WCRS The fearsome new-business machine at WCRS earns the agency a more than honourable mention this year. Churchill, Littlewoods, Weetabix, Kerrygold, the Royal Navy and BSkyB all decided to relocate to Golden Square in 2006.
WCRS ended 2005 having just completed its management buyout and it began this year with the ambition of moving from a standalone agency to part of a modern, future-facing communications group, called Engine.
Cross-pollination between companies in the group is increasing, with an average of 2.4 agencies now used by Engine clients.
If there's a chink in the WCRS armour, it's in the creative department. Granted, campaigns for 3 and 118 118 have enjoyed critical acclaim, but the impact the agency expected when Yan Elliot and Luke Williamson joined as the creative directors from Mother last year has not yet materialised. With so much new business to bed down, their department will be busier than ever in 2007 and their task of helping all the accounts at the agency step up to the bar set by 3 that much harder.
Recent winners: Bartle Bogle Hegarty (2005); BBH (2004); BBH (2003); Mother (2002); Mother (2001)
HIGHLIGHTS OF 2006
- January: Wins £15 million ask.com account.
- March: Wins Orange as part of the Publicis team.
- April: Launches the "this is what we do" brand campaign for the BBC. It is the first corporate campaign for the broadcaster since "Perfect Day".
- May: Fallon launches new More Th>n campaign. RIP Lucky.

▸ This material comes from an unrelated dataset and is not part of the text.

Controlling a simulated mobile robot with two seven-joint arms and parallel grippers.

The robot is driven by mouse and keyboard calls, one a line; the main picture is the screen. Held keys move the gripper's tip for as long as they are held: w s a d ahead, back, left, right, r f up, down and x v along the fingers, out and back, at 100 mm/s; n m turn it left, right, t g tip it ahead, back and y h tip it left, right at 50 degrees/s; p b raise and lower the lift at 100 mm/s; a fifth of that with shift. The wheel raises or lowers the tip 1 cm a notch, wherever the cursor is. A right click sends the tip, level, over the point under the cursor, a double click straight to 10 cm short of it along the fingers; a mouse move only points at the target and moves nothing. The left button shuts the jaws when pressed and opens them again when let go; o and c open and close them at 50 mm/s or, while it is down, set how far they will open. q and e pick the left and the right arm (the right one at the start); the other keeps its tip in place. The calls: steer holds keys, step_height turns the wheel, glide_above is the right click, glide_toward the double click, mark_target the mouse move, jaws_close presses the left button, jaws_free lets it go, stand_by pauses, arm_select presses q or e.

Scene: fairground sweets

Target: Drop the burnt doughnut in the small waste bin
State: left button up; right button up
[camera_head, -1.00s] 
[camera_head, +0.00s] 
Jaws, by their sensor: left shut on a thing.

- June: Juan Cabral and Micah Walker appointed creative directors; Mark Sinnock named strategy director. Tate campaign wins Poster Grand Prix at Cannes while "balls" has to make do with a gold Lion.
- July: Jonathan Glazer shoots "paint", the successor to "balls", on a housing estate in Glasgow.
- September: Launches the innovative Tate Tracks campaign with musicians including The Chemical Brothers and Graham Coxon.
- October: "Paint" released as follow up to "balls".
- November: Wins place on the Cadbury roster with Bournville appointment.